● Given request:
Wherever a line in the data below holds "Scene", copy that line.

● Provided material:
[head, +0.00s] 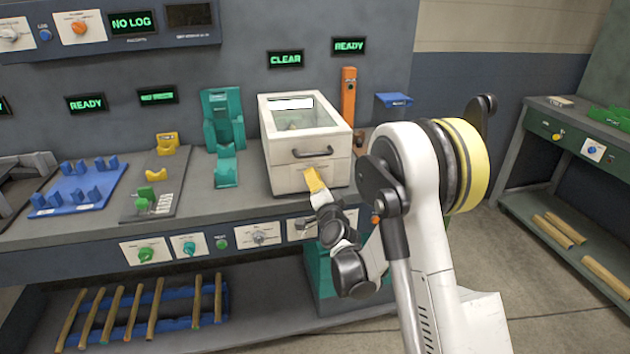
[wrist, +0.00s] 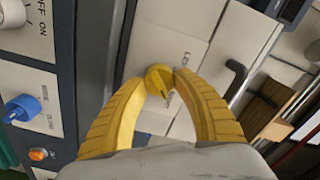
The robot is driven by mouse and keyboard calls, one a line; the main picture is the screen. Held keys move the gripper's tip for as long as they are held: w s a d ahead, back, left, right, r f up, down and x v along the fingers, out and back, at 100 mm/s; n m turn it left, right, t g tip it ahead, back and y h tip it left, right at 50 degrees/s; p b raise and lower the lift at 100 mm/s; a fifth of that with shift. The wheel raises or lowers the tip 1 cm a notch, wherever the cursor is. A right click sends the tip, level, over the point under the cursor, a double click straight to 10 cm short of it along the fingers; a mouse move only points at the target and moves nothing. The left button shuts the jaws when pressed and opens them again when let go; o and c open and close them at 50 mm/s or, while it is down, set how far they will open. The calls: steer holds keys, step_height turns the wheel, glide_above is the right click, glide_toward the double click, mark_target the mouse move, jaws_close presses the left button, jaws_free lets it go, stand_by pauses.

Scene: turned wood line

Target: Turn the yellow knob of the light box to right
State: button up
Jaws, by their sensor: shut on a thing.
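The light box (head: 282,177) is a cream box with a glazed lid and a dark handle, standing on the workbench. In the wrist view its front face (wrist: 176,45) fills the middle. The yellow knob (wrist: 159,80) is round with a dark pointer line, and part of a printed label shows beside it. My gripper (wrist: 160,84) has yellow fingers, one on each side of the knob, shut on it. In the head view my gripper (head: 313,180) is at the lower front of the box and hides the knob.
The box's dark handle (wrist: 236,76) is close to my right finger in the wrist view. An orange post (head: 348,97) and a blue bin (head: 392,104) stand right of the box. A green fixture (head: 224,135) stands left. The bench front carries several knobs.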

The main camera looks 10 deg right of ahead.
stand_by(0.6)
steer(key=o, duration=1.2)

...

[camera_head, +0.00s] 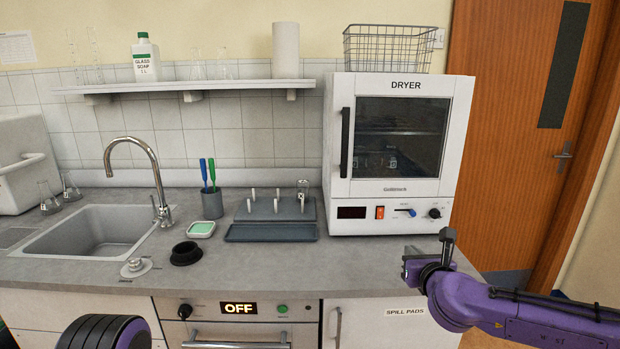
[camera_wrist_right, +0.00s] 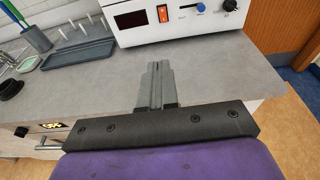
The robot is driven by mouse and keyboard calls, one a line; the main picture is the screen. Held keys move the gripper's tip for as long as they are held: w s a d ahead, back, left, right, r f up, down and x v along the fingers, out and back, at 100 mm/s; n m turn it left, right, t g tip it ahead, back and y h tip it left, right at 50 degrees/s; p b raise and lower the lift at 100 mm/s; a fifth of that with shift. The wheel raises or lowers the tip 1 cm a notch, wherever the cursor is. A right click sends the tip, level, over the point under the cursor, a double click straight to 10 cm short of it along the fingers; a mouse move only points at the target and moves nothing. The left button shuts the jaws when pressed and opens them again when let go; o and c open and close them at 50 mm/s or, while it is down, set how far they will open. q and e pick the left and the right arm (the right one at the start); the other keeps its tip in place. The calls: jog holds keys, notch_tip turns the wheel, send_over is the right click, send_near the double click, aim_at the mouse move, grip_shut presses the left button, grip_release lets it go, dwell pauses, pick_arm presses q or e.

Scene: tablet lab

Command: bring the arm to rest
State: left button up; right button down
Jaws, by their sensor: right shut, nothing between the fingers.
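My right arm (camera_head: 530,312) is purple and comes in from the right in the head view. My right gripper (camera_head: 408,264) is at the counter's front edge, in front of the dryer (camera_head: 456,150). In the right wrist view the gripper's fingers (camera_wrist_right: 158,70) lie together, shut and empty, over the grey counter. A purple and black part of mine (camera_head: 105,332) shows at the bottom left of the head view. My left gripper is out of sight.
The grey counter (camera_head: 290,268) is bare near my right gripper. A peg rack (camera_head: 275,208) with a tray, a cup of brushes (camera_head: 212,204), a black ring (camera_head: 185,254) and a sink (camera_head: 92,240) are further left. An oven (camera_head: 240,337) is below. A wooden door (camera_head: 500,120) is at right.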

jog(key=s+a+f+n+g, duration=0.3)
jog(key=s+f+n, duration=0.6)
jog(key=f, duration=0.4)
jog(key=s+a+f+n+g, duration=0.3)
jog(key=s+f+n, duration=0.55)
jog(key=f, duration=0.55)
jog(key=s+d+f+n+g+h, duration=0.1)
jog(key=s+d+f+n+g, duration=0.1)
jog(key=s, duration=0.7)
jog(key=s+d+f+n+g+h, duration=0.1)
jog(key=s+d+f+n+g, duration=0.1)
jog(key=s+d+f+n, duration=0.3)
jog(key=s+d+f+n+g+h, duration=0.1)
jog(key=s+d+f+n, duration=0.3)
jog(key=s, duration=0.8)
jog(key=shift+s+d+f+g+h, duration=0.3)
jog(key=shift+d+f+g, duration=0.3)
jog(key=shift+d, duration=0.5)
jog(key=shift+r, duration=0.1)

---

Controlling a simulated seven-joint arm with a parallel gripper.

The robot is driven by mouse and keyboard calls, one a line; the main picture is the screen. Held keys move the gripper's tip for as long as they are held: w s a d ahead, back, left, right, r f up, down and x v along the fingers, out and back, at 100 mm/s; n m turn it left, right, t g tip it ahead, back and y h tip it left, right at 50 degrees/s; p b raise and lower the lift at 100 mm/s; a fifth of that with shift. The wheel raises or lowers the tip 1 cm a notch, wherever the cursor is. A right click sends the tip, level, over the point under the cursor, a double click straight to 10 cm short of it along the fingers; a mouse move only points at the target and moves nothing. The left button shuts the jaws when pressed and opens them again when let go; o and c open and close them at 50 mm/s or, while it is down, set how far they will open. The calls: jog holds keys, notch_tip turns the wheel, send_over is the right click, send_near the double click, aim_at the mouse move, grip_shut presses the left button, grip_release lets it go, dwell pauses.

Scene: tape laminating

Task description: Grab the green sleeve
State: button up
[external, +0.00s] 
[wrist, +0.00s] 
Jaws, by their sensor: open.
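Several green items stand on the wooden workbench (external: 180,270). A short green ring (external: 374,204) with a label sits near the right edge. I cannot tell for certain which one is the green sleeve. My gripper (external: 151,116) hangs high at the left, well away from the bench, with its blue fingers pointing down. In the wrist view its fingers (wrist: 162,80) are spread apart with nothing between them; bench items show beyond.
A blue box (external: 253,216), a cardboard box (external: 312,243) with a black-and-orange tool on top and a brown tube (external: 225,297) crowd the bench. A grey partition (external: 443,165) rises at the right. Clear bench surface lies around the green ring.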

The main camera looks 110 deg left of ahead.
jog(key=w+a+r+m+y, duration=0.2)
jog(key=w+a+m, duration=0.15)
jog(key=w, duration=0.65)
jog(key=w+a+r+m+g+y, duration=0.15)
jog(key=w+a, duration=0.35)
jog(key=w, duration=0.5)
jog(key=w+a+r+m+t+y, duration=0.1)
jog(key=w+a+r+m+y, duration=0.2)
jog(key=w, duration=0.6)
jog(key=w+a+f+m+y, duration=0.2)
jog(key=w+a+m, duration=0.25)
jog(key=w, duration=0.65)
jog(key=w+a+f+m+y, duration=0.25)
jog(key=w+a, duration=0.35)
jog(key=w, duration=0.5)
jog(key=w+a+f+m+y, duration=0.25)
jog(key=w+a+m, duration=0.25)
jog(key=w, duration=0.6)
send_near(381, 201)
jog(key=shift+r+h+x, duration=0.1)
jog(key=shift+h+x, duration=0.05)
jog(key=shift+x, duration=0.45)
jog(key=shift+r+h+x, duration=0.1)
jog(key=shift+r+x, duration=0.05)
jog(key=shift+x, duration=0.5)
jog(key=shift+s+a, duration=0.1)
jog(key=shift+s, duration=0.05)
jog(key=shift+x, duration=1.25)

● Answer to the problem:
Scene: turned wood line
Scene: tablet lab
Scene: tape laminating

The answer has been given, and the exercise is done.